The juvenile court was no doubt concerned that consideration of these matters was foreclosed by the well-established rule that after remand, “ ‘[t]he lower court cannot reopen the case on the facts, allow the filing of amended or supplemental pleadings, [or] retry the case, and if it should do so, the judgment rendered thereon would be void.” [Citation.]’ ” (In re Francisco W., *598supra, 139 Cal.App.4th at p. 705, quoting Hampton v. Superior Court, supra, 38 Cal.2d at p. 656.) The rule refers to attempts to relitigate facts that were before the court at the time of the order or judgment appealed—in this case, the allegations of the jurisdictional petition and the facts that supported the original disposition and decision to terminate. (See In re Anna S., supra, 180 Cal.App.4th at p. 1502 [“[A]n appellate opinion . . . reviews ' “the correctness of a judgment as of the time of its rendition, upon a record of matters which were before the trial court for its consideration” . . . .’ ”]; Reserve Insurance Co. v. Pisciotta (1982) 30 Cal.3d 800, 813 [180 Cal.Rptr. 628, 640 P.2d 764] [appellate courts generally “consider only matters which were part of the record at the time the judgment was entered”].) It does not apply to new developments which occurred during the pendency of the appeal. After remand and reinstatement of jurisdiction, Mother was free to file—and the court was free to consider—a section 388 petition for modification, and the court was not constrained from considering new developments when it issued the revised family law order. (See In re Jasmon O. (1994) 8 Cal.4th 398, 415 [33 Cal.Rptr.2d 85, 878 P.2d 1297] [§ 388 permits new facts to be brought to the juvenile court’s attention at any time during the pendency of the matter].)

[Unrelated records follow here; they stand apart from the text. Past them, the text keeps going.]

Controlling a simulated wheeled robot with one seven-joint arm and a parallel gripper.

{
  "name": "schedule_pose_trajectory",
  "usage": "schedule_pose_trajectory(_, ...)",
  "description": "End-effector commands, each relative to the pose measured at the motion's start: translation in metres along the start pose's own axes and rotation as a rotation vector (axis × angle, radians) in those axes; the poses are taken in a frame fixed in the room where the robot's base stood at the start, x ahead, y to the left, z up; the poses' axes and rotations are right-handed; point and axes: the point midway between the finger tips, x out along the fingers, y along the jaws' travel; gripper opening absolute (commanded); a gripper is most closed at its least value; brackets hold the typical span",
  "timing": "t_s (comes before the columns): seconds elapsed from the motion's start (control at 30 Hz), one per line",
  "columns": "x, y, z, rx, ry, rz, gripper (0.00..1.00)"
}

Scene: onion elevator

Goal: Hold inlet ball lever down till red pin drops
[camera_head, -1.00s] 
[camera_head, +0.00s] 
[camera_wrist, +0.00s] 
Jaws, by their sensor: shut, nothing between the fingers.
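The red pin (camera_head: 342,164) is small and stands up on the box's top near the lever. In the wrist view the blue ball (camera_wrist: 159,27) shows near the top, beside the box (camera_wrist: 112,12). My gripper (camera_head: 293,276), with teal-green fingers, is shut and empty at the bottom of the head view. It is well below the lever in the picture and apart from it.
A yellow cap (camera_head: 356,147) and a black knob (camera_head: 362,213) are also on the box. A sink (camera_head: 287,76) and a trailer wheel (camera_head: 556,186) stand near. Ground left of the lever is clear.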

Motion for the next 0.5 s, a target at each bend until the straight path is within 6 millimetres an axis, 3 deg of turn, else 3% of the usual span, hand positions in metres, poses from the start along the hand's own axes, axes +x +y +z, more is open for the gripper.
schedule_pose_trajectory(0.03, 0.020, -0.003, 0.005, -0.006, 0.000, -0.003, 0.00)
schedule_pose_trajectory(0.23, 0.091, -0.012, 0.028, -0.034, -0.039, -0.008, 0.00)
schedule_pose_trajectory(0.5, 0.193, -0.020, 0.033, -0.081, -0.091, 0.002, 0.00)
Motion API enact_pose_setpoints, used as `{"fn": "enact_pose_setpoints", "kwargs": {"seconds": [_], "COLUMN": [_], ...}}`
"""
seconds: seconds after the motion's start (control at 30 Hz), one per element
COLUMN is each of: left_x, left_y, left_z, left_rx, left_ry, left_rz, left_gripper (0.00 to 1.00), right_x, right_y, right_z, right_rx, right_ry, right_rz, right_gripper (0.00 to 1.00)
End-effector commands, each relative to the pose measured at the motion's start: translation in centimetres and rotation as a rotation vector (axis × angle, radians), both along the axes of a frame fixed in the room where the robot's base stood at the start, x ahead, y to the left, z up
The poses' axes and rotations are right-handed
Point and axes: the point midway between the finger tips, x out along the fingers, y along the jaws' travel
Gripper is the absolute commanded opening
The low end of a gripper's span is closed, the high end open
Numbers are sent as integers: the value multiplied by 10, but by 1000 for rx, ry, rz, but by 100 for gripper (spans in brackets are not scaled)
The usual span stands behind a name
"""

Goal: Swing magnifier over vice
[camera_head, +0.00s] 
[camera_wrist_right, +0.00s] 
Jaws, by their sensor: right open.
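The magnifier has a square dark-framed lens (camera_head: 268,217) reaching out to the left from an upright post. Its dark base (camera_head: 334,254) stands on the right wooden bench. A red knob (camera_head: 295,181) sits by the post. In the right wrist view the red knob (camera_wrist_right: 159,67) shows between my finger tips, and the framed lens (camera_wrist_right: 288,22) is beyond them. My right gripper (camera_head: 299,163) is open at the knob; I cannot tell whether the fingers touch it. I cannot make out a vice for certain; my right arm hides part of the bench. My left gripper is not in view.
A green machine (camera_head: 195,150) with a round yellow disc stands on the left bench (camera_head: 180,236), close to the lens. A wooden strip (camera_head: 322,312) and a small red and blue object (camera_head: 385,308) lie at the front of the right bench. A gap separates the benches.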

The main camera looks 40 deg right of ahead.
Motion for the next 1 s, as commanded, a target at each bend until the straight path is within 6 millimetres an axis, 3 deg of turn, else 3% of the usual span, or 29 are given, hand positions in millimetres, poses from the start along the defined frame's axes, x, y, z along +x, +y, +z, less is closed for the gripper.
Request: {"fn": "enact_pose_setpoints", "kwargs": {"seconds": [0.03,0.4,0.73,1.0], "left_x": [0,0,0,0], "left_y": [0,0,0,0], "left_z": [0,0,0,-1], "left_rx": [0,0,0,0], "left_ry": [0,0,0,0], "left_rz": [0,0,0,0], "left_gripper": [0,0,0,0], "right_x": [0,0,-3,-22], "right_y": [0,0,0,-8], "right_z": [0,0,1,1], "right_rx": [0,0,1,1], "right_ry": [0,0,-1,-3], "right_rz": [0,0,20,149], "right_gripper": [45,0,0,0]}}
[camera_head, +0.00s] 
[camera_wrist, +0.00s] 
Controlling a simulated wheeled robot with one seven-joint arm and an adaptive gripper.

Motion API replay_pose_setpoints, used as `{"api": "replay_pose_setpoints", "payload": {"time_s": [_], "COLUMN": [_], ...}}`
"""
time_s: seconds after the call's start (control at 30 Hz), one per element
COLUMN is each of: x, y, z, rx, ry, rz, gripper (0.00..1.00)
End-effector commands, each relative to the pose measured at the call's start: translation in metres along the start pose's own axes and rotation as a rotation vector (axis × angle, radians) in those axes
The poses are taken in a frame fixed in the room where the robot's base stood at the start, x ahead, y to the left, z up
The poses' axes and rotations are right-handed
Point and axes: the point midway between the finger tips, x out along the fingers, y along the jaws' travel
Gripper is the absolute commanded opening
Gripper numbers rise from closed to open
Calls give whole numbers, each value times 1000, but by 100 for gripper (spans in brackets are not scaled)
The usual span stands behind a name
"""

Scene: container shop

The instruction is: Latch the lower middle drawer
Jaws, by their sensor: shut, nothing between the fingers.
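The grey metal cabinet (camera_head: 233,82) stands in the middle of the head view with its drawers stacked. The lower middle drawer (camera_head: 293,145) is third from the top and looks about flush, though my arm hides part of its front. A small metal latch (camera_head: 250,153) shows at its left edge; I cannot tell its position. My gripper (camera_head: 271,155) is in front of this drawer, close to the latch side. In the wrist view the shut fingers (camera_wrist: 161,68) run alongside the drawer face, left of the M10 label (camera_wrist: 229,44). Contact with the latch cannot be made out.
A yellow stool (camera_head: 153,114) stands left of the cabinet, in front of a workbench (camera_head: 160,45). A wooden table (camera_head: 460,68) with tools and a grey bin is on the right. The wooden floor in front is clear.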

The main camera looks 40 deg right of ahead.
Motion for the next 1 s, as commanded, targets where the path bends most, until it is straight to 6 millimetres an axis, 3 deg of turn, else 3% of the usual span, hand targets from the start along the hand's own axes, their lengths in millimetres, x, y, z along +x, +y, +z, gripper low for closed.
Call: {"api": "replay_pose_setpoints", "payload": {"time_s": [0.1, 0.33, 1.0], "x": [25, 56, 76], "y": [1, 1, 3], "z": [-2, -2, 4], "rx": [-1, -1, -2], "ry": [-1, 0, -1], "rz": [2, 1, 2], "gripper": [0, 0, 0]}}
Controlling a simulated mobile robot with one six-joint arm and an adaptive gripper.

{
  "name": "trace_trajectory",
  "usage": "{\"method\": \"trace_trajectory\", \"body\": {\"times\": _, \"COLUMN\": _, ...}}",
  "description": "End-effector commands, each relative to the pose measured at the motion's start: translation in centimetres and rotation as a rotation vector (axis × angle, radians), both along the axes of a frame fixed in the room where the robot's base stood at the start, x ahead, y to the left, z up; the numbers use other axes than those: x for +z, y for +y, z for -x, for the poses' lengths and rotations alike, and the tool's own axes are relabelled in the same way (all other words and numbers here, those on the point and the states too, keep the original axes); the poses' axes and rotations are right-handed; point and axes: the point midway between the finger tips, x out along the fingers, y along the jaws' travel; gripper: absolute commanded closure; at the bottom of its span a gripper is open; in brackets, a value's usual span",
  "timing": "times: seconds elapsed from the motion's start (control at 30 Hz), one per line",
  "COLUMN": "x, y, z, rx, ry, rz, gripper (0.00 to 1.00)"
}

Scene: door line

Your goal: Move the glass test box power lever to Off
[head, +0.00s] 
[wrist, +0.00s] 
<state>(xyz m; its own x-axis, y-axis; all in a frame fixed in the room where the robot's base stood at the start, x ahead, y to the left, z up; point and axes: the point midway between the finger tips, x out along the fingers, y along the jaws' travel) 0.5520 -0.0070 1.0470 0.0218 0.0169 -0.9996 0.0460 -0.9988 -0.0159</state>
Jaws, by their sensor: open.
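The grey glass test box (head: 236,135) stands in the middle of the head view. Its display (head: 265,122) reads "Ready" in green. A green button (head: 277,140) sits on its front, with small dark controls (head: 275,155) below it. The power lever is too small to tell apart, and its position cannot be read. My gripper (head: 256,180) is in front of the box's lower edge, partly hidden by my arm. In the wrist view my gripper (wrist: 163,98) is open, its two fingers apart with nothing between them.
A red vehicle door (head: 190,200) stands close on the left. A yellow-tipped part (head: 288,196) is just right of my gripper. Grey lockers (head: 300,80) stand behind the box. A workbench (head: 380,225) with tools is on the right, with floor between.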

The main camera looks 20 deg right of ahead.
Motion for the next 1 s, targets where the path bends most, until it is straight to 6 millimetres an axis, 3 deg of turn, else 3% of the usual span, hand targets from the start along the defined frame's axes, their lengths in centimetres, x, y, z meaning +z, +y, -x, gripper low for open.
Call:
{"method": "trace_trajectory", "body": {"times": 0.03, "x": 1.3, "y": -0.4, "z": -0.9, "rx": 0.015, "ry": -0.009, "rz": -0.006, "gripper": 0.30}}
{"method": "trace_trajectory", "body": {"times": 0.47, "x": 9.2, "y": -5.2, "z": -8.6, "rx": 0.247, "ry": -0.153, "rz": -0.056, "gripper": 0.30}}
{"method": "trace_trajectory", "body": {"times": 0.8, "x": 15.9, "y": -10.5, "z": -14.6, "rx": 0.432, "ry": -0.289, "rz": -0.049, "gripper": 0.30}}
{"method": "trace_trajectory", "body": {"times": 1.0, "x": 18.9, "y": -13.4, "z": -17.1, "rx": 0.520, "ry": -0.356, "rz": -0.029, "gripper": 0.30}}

Our conclusion is supported by In re Candace P., supra, 24 Cal.App.4th 1128, which involved an appeal of an order terminating parental rights. The mother had previously sought writ review of an order terminating her reunification services after 12 months. The Court of Appeal concluded that the juvenile court had terminated services prematurely, and reversed with instructions requiring the order terminating services to be vacated and a new order issued continuing services for an additional six months. At a status hearing that occurred five months after issuance of the writ, the juvenile court found that the mother had made no efforts during that period and, based on this new information, terminated services at the hearing—a month earlier than the Court of Appeal had instructed. The appellate court nonetheless affirmed, concluding the juvenile court’s order did not constitute a material variance from the terms of the remittitur. (Id. at p. 1132.) The court recognized that in determining how to comply with a remittitur in the dependency context, “it is necessary that the order ‘be read in conjunction with the appellate opinion as a whole’ [citation] and . . . that the order be considered in the framework of the statutory scheme to which it relates.” (Ibid.)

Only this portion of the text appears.